30 years later, a look at weather's role in Challenger disaster
Posted January 27
Updated January 28
NASA pauses each year during the last week of January to remember the anniversaries of three tragedies in the manned spaceflight program. On Jan. 27, 1967, astronauts Gus Grissom, Ed White and Roger Chaffee were sitting atop the launch pad when a fire broke out in their Apollo capsule killing all three. On Feb. 1, 2003, just 16 minutes from touching down at the Kennedy Space Center, the Space Shuttle Columbia broke apart killing that crew of seven.
For many, the Space Shuttle Challenger disaster stands out in this day of remembrance. Apollo I was in pre-launch testing with only engineers and technicians focused on the event as it unfolded. Columbia was destroyed miles above the Texas-Louisiana border. Challenger is different though. Many in their 30s or 40s have stories of watching the launch in school to see the mission where teacher Christa McAuliffe would travel to space.
Thursday marks the 30th anniversary of the loss of the Space Shuttle Orbiter Challenger and all her crew, 73 seconds into flight of mission 51-L. While traveling at Mach 1.92 at 46k feet, Challenger was enveloped in flame coming from the right solid rocket motor. That flame was made up of liquid hydrogen from the ruptured external tank along with hypergolic propellants that instantly ignited when the reaction control system ruptured.

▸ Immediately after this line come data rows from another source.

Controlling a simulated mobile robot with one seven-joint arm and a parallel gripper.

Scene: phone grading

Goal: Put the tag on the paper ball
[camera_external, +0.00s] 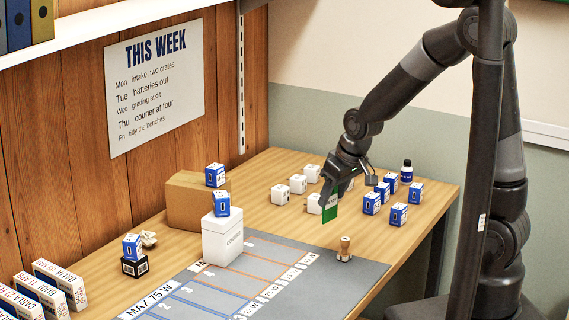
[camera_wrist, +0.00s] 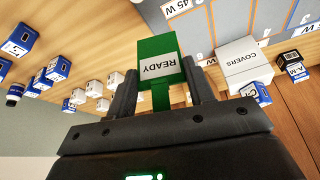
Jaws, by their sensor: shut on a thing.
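The green tag (camera_external: 331,208) hangs from my gripper (camera_external: 338,188) above the right half of the table. In the wrist view the tag (camera_wrist: 157,52) has a white label reading READY and sits between the two fingers of my gripper (camera_wrist: 161,88), which is shut on it. A crumpled white paper ball (camera_external: 149,238) lies at the table's left side, beside a black box with a blue-and-white box on top. My gripper is far to the right of the paper ball and above it. I cannot make out the ball in the wrist view.
A white COVERS box (camera_external: 222,240) and a cardboard box (camera_external: 187,205), each topped by a blue-and-white box, stand between my gripper and the ball. A wooden stamp (camera_external: 345,250) stands on the grey mat (camera_external: 345,275). Several small boxes (camera_external: 372,203) and a bottle (camera_external: 406,171) stand at right.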

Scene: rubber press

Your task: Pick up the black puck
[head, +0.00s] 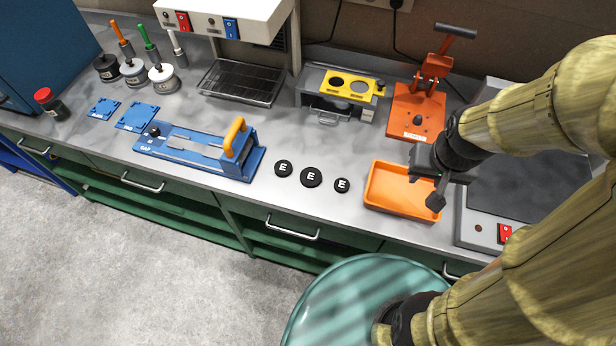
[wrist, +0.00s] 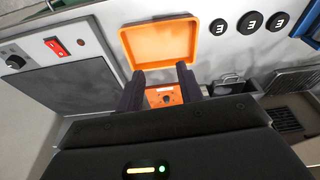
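Three round black pucks, each marked with a white E, lie in a row on the grey bench. In the head view they are the left puck (head: 283,168), the middle puck (head: 311,177), which looks largest, and the right puck (head: 342,185). In the wrist view the same row shows at top right, with one puck (wrist: 249,20) in its middle. My gripper (head: 428,187) is above the right part of the orange tray, to the right of the pucks and apart from them. In the wrist view my gripper (wrist: 160,73) has its fingers apart with nothing between them.
The orange tray (head: 374,204) looks empty. A blue jig with an orange handle (head: 236,138) stands left of the pucks. Behind are a yellow-topped fixture (head: 352,84) and an orange press (head: 402,126). A flat-plated device (head: 478,232) stands right. Bench around the pucks is clear.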

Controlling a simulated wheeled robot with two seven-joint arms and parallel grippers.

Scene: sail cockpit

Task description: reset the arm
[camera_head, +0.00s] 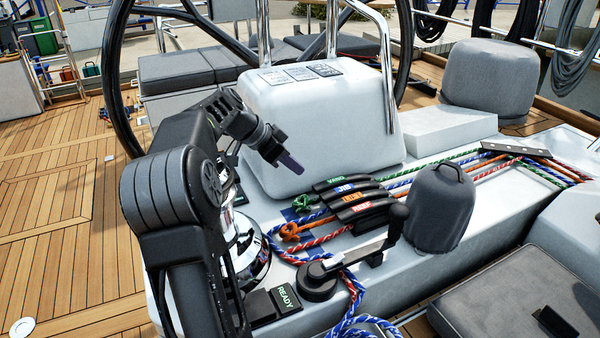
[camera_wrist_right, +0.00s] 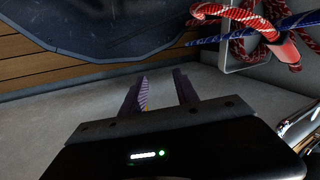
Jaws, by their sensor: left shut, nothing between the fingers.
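My left arm comes in from the left in the head view, and its gripper (camera_head: 291,164) hangs in the air in front of the white console pod (camera_head: 330,110). Its dark fingers are together with nothing between them. My right gripper (camera_wrist_right: 162,92) shows only in the right wrist view. Its two purplish fingers are apart and the gap between them is empty, over a pale grey surface. My right arm does not show in the head view.
Rope clutches (camera_head: 350,200) with coloured lines sit right of my left arm. A red rope (camera_wrist_right: 255,20) hangs in the wrist view. Deck planks (camera_head: 60,210) at left are mostly clear.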

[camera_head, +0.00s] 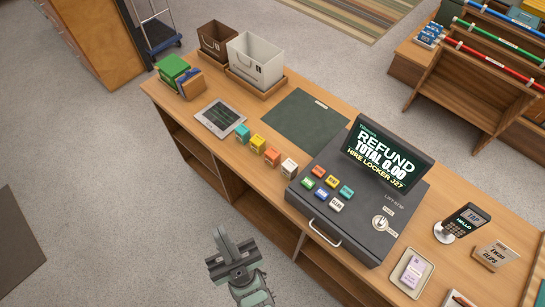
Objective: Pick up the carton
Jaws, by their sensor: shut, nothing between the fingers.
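No single thing is plainly marked as the carton. A small white-and-lilac box (417,271) lies in a shallow tray (396,276) at the counter's right front. Small box-like blocks, teal (242,132), yellow (257,144), orange (272,157) and white (289,168), stand in a diagonal row left of the register. My gripper (228,245) is at the bottom centre, in front of the counter's front side and apart from all of these. It is shut and empty.
The dark register (350,205) with a "REFUND" screen (389,157) stands on the wooden counter (335,273). A dark green mat (305,122), a tablet (220,118), bins (255,58) and a green box (173,70) lie left. A card reader (462,222) stands right.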

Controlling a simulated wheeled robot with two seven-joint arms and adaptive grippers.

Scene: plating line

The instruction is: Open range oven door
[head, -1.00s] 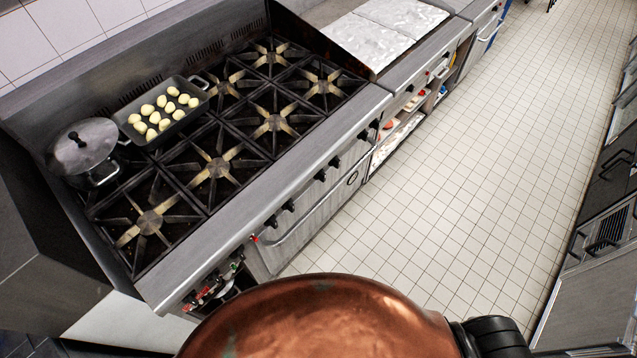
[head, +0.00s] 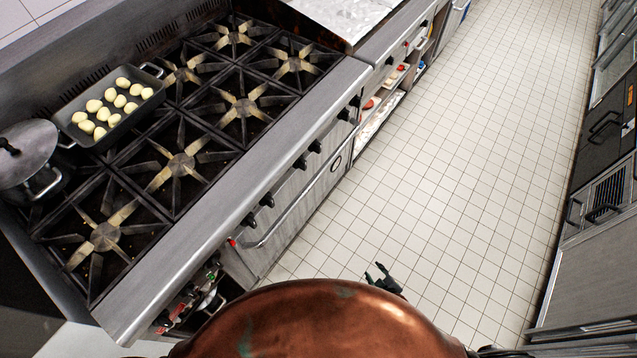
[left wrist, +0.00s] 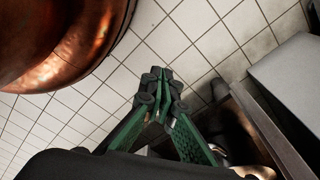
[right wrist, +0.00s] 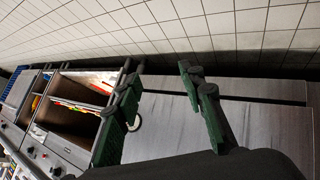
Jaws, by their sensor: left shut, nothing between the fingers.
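The range oven door (head: 292,212) is the steel front panel below the black knobs, with a long bar handle (head: 276,232) along its top. It looks closed. My right gripper (head: 375,271) is in front of the range, over the floor to the right of the door and apart from it. In the right wrist view its fingers (right wrist: 157,76) are spread with nothing between them, and steel front panels lie beyond. My left gripper (left wrist: 158,76) is shut and empty above the floor tiles in the left wrist view. It is not visible in the head view.
The stovetop (head: 180,165) carries a tray of pale round items (head: 62,118) and a lidded pot (head: 28,160). Open shelves (head: 378,115) with goods lie beyond the oven. Dark-fronted units (head: 600,130) line the right side. The tiled aisle (head: 460,150) between is clear.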

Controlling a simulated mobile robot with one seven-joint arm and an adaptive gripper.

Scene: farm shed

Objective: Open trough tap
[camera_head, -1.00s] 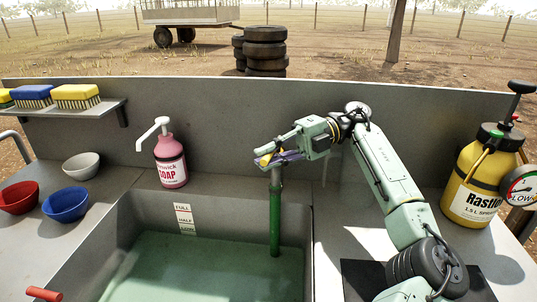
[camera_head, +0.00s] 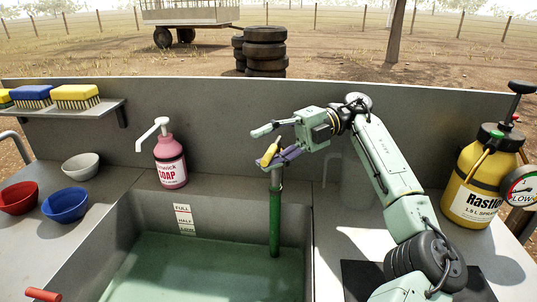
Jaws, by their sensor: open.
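A small yellow lever (camera_head: 270,153) stands tilted at the top of a green upright pipe (camera_head: 275,215), which runs down into the water of the grey trough (camera_head: 160,215). My gripper (camera_head: 264,147) is at this lever, coming from the right. Its pale green upper finger (camera_head: 263,130) is spread up and left above the lever. A purple part (camera_head: 289,154), which looks like the lower finger, lies beside and partly behind the lever. The jaws are open; whether they touch the lever I cannot tell. The tap's body is largely hidden.
A pink soap bottle (camera_head: 171,162) stands left of the tap, against the back panel (camera_head: 225,120). Bowls, such as the blue one (camera_head: 66,204), sit at left. A yellow sprayer (camera_head: 474,185) stands at right. A red handle (camera_head: 43,295) is at lower left.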

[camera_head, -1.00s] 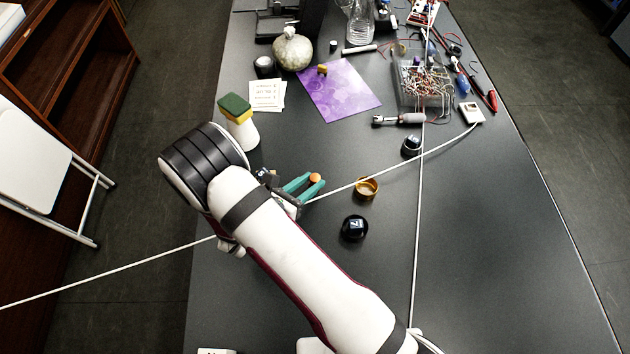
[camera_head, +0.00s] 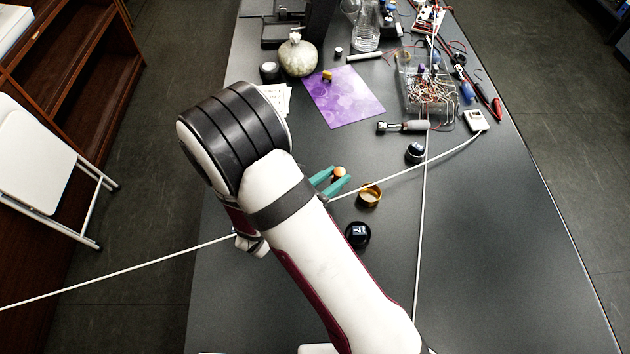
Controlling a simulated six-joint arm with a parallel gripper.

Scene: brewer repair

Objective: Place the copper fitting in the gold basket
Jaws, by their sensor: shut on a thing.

Contrary to popular belief, the orbiter did not explode. It broke into large sections under severe aerodynamic loads. Those sections emerged from the fireball before plummeting to the Atlantic ocean.
The “Report of the Presidential Commission on the Space Shuttle Challenger Accident” concluded that a seal intended to prevent hot gases from leaking through joints in the right Solid Rocket Booster (SRB) failed. Cameras on the launchpad captured the beginnings of the seal failure less than a second after liftoff. The disaster has since become a case study in engineering safety and ethics.
On the night before the launch, the temperature dropped to 18º F at Cape Canaveral, and ice had accumulated throughout the structures on the launchpad. The air temperature had risen to 36º by launch time, but this was still 15 degrees lower than the coldest previous launch. The o-ring which should have prevented those hot gasses from leaking failed because of those cold conditions.
You may be aware of the air temperature’s role in the disaster, but did you know it wasn’t the only contributing weather condition?
Beginning about 37 seconds after liftoff, the orbiter encountered the first of several high-altitude wind shear conditions lasting nearly 30 seconds. The incident report calls the fluctuations “large” and notes that the SRB leak may have been magnified or reinitiated by the amount of steering required to keep the vehicle on course through wind conditions, the most encountered during any launch to date.
Dr. Mark Salita, one of dozens of engineers interviewed by the Presidential Commission on the Space Shuttle Challenger Accident for input, agreed . He wrote in an American Institute of Aeronautics and Astronautics newsletter, "In the absence of the wind shear, the damaged, but plugged, O-rings probably would have survived the 120 seconds of booster operation without leaking, and the Challenger accident would not have happened."
We’ll never know if calmer conditions aloft would have saved the crew. but it does remind us why launch weather forecasts focus not just on conditions at the launchpad but throughout the vehicle’s path to orbit.